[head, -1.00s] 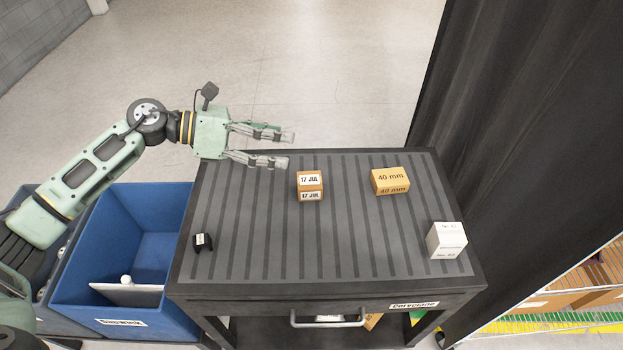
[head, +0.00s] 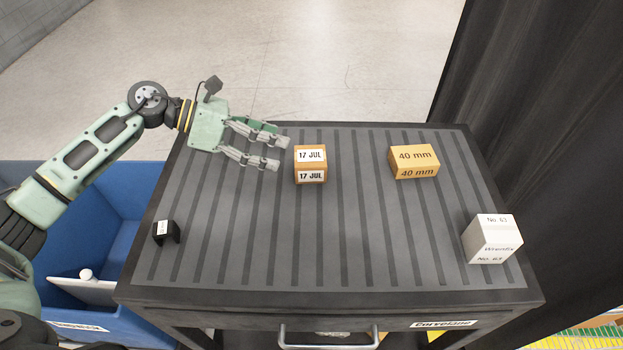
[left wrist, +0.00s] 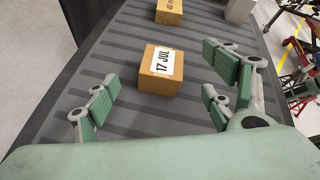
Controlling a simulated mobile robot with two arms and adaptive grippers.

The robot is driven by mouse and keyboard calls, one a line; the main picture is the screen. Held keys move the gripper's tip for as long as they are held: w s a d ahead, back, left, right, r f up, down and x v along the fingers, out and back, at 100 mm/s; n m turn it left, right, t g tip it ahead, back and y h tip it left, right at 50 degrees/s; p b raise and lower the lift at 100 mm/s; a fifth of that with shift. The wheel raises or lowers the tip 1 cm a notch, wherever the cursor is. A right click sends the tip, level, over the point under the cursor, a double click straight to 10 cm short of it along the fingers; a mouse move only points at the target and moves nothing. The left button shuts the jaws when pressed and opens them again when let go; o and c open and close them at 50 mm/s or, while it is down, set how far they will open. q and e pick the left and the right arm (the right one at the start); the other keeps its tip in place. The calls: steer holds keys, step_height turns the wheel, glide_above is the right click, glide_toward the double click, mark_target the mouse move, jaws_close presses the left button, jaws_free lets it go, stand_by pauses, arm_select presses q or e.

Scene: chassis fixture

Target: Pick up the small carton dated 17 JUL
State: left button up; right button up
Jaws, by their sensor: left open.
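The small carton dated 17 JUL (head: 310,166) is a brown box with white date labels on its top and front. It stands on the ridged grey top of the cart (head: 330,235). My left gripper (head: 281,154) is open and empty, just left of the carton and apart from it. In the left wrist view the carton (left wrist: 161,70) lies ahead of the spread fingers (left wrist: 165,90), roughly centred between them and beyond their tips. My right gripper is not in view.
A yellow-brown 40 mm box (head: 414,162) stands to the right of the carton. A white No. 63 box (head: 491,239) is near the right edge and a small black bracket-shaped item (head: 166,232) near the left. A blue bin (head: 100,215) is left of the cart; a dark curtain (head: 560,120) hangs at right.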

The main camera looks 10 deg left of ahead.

■ **STATED GOAL**: Copy out every line from the material above in which the word "robot" appears.

■ **RESPONSE TO THIS TASK**:
Controlling a simulated mobile robot with two arms and adaptive grippers.
The robot is driven by mouse and keyboard calls, one a line; the main picture is the screen. Held keys move the gripper's tip for as long as they are held: w s a d ahead, back, left, right, r f up, down and x v along the fingers, out and back, at 100 mm/s; n m turn it left, right, t g tip it ahead, back and y h tip it left, right at 50 degrees/s; p b raise and lower the lift at 100 mm/s; a fifth of that with shift. The wheel raises or lowers the tip 1 cm a notch, wherever the cursor is. A right click sends the tip, level, over the point under the cursor, a double click straight to 10 cm short of it along the fingers; a mouse move only points at the target and moves nothing. The left button shuts the jaws when pressed and opens them again when let go; o and c open and close them at 50 mm/s or, while it is down, set how far they will open. q and e pick the left and the right arm (the right one at the start); the other keeps its tip in place. The calls: steer holds keys, step_height turns the wheel, glide_above is the right click, glide_toward the double click, mark_target the mouse move, jaws_close presses the left button, jaws_free lets it go, stand_by pauses, arm_select presses q or e.

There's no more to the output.